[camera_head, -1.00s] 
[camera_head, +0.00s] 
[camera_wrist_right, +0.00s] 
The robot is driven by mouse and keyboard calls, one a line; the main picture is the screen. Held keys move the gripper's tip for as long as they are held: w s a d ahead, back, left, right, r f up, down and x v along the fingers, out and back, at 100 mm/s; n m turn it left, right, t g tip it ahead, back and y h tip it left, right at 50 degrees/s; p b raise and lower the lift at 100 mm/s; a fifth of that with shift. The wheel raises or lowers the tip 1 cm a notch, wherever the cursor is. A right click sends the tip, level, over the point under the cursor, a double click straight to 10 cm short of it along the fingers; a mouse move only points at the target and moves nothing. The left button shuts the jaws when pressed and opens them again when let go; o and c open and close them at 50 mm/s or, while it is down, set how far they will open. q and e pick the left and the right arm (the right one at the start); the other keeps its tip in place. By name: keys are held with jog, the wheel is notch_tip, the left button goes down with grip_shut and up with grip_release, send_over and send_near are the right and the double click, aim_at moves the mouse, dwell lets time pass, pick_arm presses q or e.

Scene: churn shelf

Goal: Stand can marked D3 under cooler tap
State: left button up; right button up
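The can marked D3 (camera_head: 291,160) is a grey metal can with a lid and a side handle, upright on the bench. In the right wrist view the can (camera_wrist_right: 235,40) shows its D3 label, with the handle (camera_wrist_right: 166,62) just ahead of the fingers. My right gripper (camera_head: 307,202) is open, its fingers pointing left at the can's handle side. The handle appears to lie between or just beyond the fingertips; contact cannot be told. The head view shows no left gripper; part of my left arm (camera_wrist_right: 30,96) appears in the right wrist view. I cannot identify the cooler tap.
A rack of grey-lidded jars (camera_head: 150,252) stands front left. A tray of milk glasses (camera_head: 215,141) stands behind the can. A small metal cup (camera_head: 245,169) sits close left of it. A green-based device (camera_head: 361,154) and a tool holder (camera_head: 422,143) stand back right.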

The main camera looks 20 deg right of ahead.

....

#### Problem description
Copy the lines from the start of the data verbatim, stopping after the line containing "[camera_wrist_right, +0.00s]".

#### Written solution
[camera_head, -1.00s] 
[camera_head, +0.00s] 
[camera_wrist_right, +0.00s] 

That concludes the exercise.